Bond Street (1948)
7/10
Anton De Grunwald's Interesting Episode Film About A Dress,A Pearl,A Veil, And Flower
27 June 2015
Warning: Spoilers
Episode films like this tend to be uneven. In "The Pearl," the second of the four segments all set in London's exclusive shopping district after World War II, we have the most satisfying and visually interesting piece, a sort of noir short story. Derek Farr plays a crook on the run through the wet, shadowy night streets after robbing a jewelry store. He lands up in the apartment of a woman of the streets, who has also just committed a crime, stealing bills from a drunken older man who's flirted with her.While a brief romance develops between these two cynical, hard-bitten thieves, a pearl that has fallen out from Farr's loot,near an old woman sleeping on the street, leads to his being eventually captured by the police after he has shot his lover, and fled over the roofs into the floor show of a night club.

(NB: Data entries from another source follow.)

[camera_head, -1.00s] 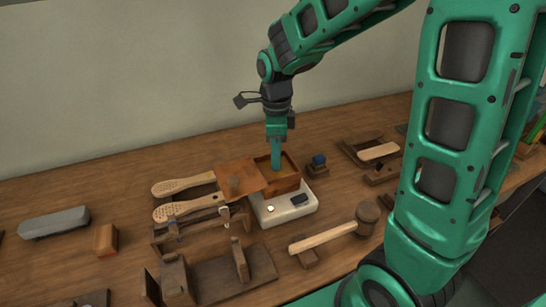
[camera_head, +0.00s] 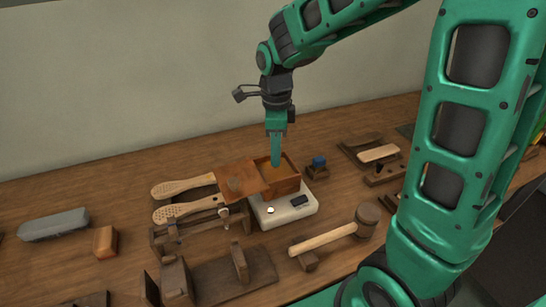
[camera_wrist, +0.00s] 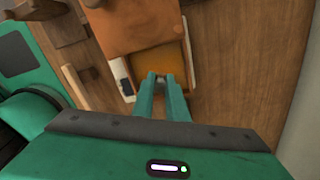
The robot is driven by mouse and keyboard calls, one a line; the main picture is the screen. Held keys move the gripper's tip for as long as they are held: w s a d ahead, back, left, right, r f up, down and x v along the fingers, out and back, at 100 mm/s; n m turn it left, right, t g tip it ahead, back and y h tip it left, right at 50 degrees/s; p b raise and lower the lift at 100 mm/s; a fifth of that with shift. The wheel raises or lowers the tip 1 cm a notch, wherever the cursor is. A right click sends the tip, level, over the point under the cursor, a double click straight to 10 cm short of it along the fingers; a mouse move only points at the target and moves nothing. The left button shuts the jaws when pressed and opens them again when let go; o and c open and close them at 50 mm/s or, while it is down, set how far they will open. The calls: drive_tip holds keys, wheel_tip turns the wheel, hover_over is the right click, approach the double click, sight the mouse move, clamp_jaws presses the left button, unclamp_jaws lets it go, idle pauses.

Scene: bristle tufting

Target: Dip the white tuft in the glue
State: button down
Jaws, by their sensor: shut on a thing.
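My gripper (camera_head: 276,164) points straight down over the open wooden glue box (camera_head: 286,186), with its fingertips at the box's mouth. In the wrist view the fingers (camera_wrist: 162,76) are close together over the amber-brown inside of the box (camera_wrist: 172,62). The gripper is shut on something too small to make out. The white tuft itself cannot be made out in either view. Whether the fingertips or what they hold touch the glue cannot be told.
The box stands on a white base unit (camera_head: 290,218), its brown lid (camera_head: 240,178) swung out left. Two perforated wooden brush bodies (camera_head: 185,208) lie left. A mallet (camera_head: 330,237) lies in front, a small blue-topped block (camera_head: 318,165) right.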

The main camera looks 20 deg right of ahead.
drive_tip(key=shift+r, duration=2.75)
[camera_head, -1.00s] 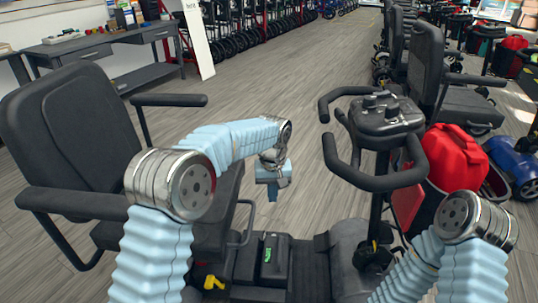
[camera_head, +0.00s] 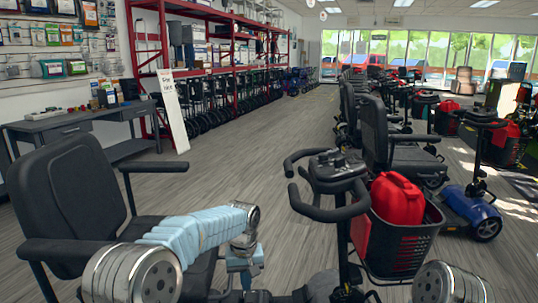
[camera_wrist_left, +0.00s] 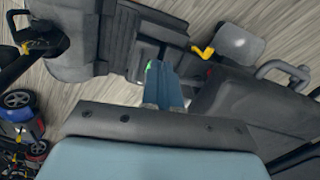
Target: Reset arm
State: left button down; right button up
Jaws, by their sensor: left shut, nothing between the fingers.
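My left arm comes in from the lower left in the head view and bends forward and down. My left gripper (camera_head: 243,274) hangs beside the seat of the near scooter, in front of its steering column. In the left wrist view the blue fingers (camera_wrist_left: 170,92) are together with nothing between them, above the scooter's dark floor section. My right arm shows only as a silver joint at the lower right of the head view; its gripper is out of view.
The near scooter has a black seat (camera_head: 72,200) on the left and a tiller (camera_head: 335,172) with handlebars. Its basket (camera_head: 402,245) holds a red container (camera_head: 397,200). More scooters stand at the right. A grey workbench (camera_head: 75,118) is at the left. The aisle floor (camera_head: 250,150) is clear.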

The first episode, The Wedding Dress,has some interesting social commentary on class resentment during this period as frustrated,struggling seamstress Kathleen Harrison rips the dress she's supposed to get ready for a seemingly spoiled rich woman who's in a hurry. Her fellow workers show their solidarity by staying late to help her patch it up. In a twist the rich woman is shown to have problems of her own and the two land up bonding with each other In the third episode, The Veil, there is a nice performance by Leslie Howard's son Ron as a young commercial salesman who helps a woman in a clothing repair shop fend off her sleazy blackmailing husband. The fourth episode, The Flower, is more humorous and cute. Hollywood actor Roland Young is droll as the father of a bride to be who flirts with the bridegroom's old flame, a Scandinavian blonde the groom met during the war who has suddenly turned up.There is some topical commentary on postwar austerity as the restaurant they go to doesn't have some of the food the Scandinavian woman would expect to be able to order. There are other funny scenes where they go to a music business to request an obscure Danish drinking song and where Young manages to cleverly get ahead of the others in a line waiting for airplane tickets, which are much in demand. All in all this is a well produced entertainment. Though Gordon Parry is the director, and Terence Rattigan one of the writers, the true auteur of this portmanteau is producer/co-writer Anton De Grunwald, who would make similar episode films later, and with more big stars, even more elegance, and color, such as "The V.I.P.s" and "The Yellow Rolls Royce."